No religion in science classes

To the Editor:

Religion has its place but not in science classrooms. Grayson Mobley, a Bret High sophomore, last month asked the school district board to change its policy that prohibits discussion of religion in science classes.

He claims forbidding discussion of faith-based science violates his constitutional right to free speech. Grayson and his father, Troy Mobley, threatened to sue the district board if it does not change its policy.

Mobley had attended the Christian Family Learning Center from grade 1 to 8. Here he studied creationism, based on the literal biblical account that God created the heavens and the earth in six days, some 6,000 to 10,000 years ago.
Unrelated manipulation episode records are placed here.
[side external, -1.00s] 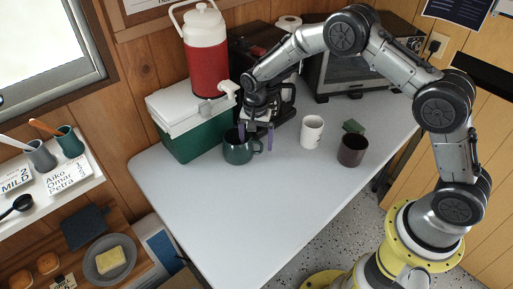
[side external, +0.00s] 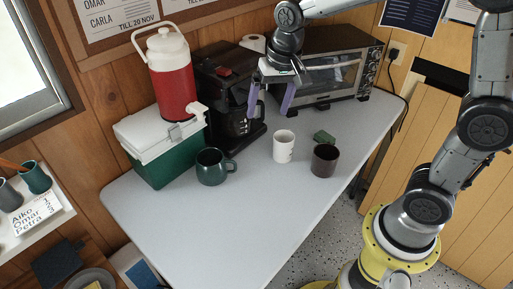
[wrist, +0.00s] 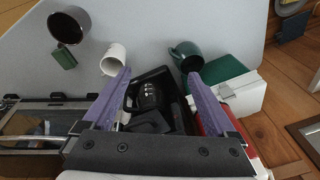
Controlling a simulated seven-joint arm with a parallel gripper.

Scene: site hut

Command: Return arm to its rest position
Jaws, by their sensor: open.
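My gripper (side external: 270,108) is open and empty, with two purple fingers pointing down. In the side external view it hangs above the table (side external: 210,225), in front of the toaster oven and right of the coffee maker. In the wrist view the two fingers (wrist: 158,88) are spread apart with nothing held between them; the coffee maker shows beyond them. My arm is raised and bent, reaching in from the right.
A green mug (side external: 210,168), white mug (side external: 284,147), dark brown mug (side external: 325,161) and green sponge (side external: 324,136) stand or lie on the table. Behind are a cooler (side external: 150,160), red jug (side external: 173,88), coffee maker (side external: 222,85) and toaster oven (side external: 335,72). The front tabletop is clear.

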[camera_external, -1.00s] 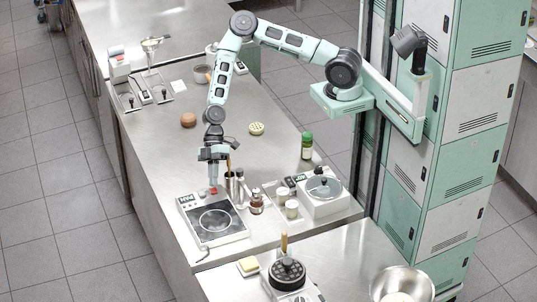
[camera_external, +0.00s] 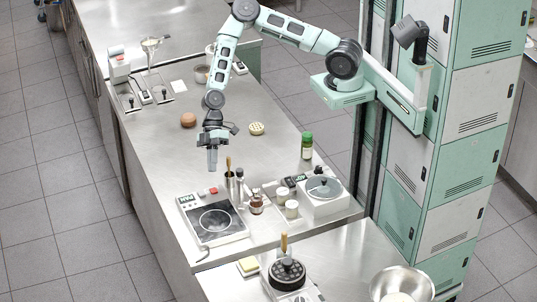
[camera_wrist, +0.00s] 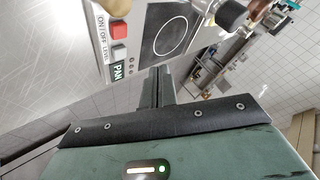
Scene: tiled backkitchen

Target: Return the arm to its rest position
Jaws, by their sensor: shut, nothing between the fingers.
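My gripper (camera_external: 212,163) is shut and empty. It points down and hangs in the air above the steel counter, behind the hot plate in the external view. In the wrist view my gripper (camera_wrist: 157,88) shows as two dark fingers pressed together. The arm reaches from the column at the right, up over the counter and down again.
Below my gripper stands the hot plate (camera_external: 200,236) with a red button. A utensil holder (camera_external: 234,184), jars (camera_external: 291,209) and a lidded cooker (camera_external: 322,202) stand to its right. A brown bun (camera_external: 188,120) and a pie (camera_external: 256,128) lie farther back.
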Intelligent Design claims the universe is so complex it must have an intelligent designer. This is nothing more than thinly-veiled creationism.

Secular education is a system of public education in countries with a secular government. The U.S. Constitution’s First Amendment calls for separation of church and state, which allows freedom of religion and freedom from religion. It protects us from religion creeping through the back doors of school science classes.
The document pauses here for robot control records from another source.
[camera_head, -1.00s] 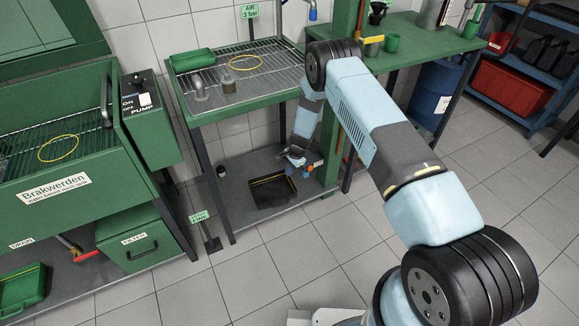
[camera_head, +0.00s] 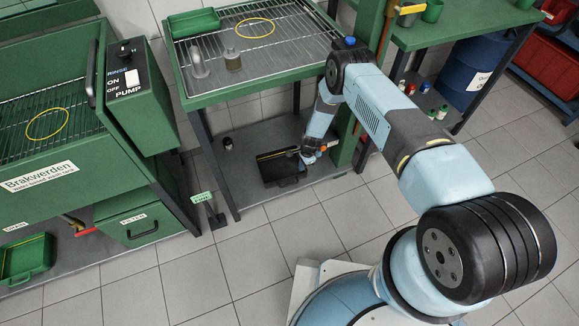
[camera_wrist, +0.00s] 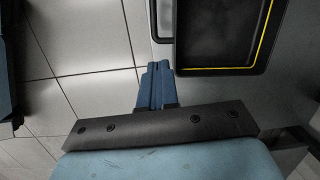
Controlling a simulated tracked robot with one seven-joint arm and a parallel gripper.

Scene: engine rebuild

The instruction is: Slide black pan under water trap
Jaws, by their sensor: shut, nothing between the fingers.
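The black pan (camera_head: 281,172) lies on the grey lower shelf under the green rack bench; it has a yellow line along its inner rim. In the wrist view the pan (camera_wrist: 222,35) fills the upper right, partly cut off by the frame. My gripper (camera_wrist: 157,68) is shut and empty, its blue fingertips beside the pan's near left corner. In the head view my gripper (camera_head: 304,156) is low under the bench at the pan's right side; I cannot tell whether it touches. I cannot tell for sure which part is the water trap.
The lower shelf (camera_head: 248,140) has free room left of the pan, with a small dark jar (camera_head: 228,143) at its left. Bench legs (camera_head: 219,170) and a green post frame the space. Several bottles (camera_head: 424,88) stand to the right.

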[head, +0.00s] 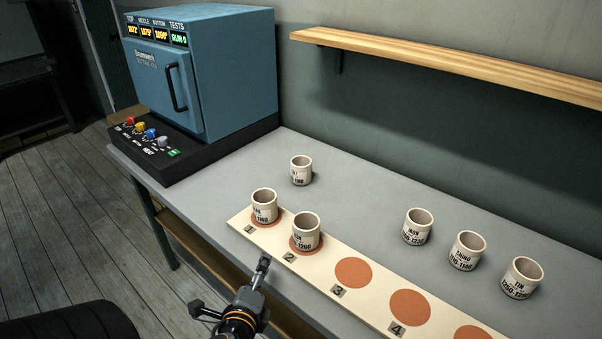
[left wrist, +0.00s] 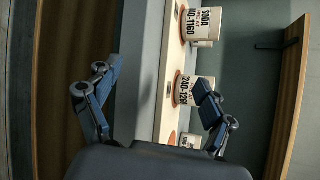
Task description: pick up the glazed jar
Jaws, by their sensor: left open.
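Several white jars with dark printed labels stand upright; I cannot tell which one is the glazed jar. The SODA jar (head: 264,205) stands on circle 1 of a cream board (head: 322,276). A jar marked 1260 (head: 305,232) stands on circle 2. Another jar (head: 301,170) stands behind the board. The IRON jar (head: 417,228), SHINO jar (head: 467,251) and TIN jar (head: 522,279) stand at right. My left gripper (head: 229,287) is open and empty, in front of the table edge, apart from the jars. The left wrist view shows its spread fingers (left wrist: 157,80), with jars beyond. My right gripper is out of view.
A blue kiln (head: 205,80) with a black control base stands at the table's left end. A wooden shelf (head: 450,62) runs along the wall above the table. Circles 3 (head: 353,272) and 4 (head: 410,307) are empty. The grey tabletop (head: 355,200) is clear between the jars.

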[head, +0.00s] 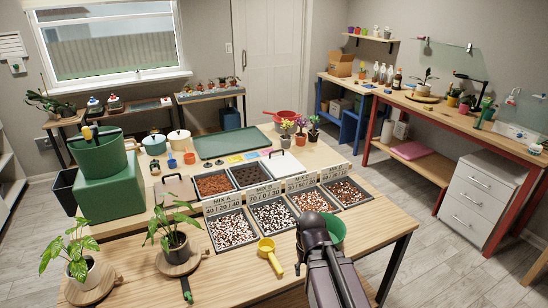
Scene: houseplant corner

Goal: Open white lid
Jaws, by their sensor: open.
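A flat white lid (285,164) with a small dark handle lies on the wooden bench, at the back right end of the rows of soil bins. It appears to be closed over a bin; what is under it is hidden. My gripper (310,221) is at the dark end of my arm, low in the head view, in front of the bins and well apart from the white lid. It is open, though its fingers are hard to make out. Nothing shows held in it.
Open bins of mixed substrate (273,215) with label cards stand between my arm and the lid. A yellow scoop (270,255) and a green bowl (334,231) are near my arm. Small flowering pots (300,139) stand just behind the lid. A green tray (225,144) lies farther back.

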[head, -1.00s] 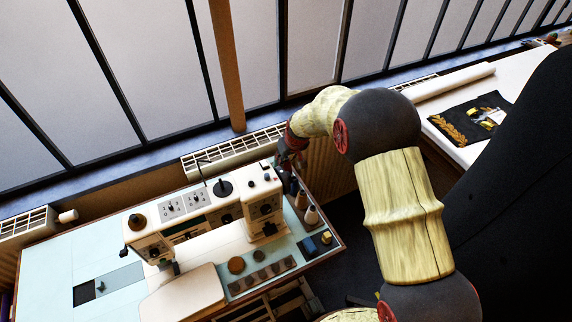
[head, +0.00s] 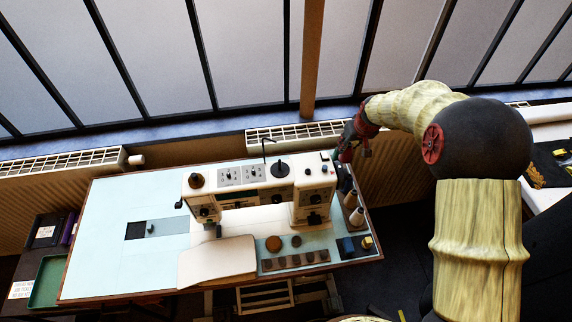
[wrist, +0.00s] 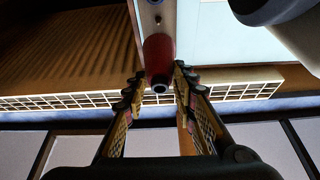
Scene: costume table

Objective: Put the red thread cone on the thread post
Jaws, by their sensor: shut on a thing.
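In the wrist view the red thread cone (wrist: 158,58) is between the two fingertips of my gripper (wrist: 158,88), its dark hollow end towards the camera. The fingers are shut on it. In the head view my gripper (head: 352,146) is at the far right corner of the sewing table, and the cone is too small and covered to make out clearly. A black disc with a short upright stub (head: 279,169) sits on top of the cream sewing machine (head: 262,193), left of my gripper. It may be the thread post; I cannot tell for sure.
Pale and dark thread cones (head: 356,216) stand along the right table edge, near my gripper. A thin bent rod (head: 265,150) rises behind the machine. A radiator (head: 290,133) and windows lie behind the table. The left tabletop (head: 110,215) is mostly clear.

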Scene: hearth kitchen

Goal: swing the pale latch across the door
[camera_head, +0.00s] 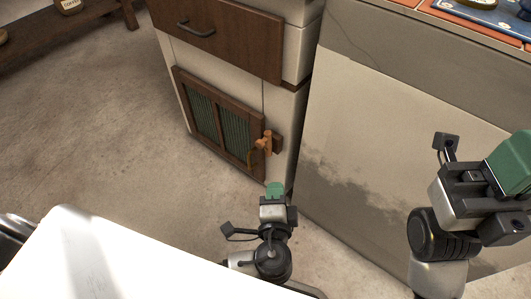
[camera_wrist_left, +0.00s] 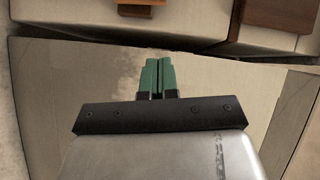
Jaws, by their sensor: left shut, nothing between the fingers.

Private Christian schools, like the one Grayson attended, are allowed to teach creationism, a faith-based pseudo science. Christianity is not the problem. Biblical principles, such as forgiveness, sharing with others, helping the poor, modesty, good manners, etc., are good things.

The problem with religion is that it encourages people to think irrationally. What else could make intelligent people believe in talking snakes, magic trees, turning water into wine, walking on water, or a man living in the belly of a great fish?

Scientist Carl Sagan famously said, “Extraordinary claims require extraordinary evidence.”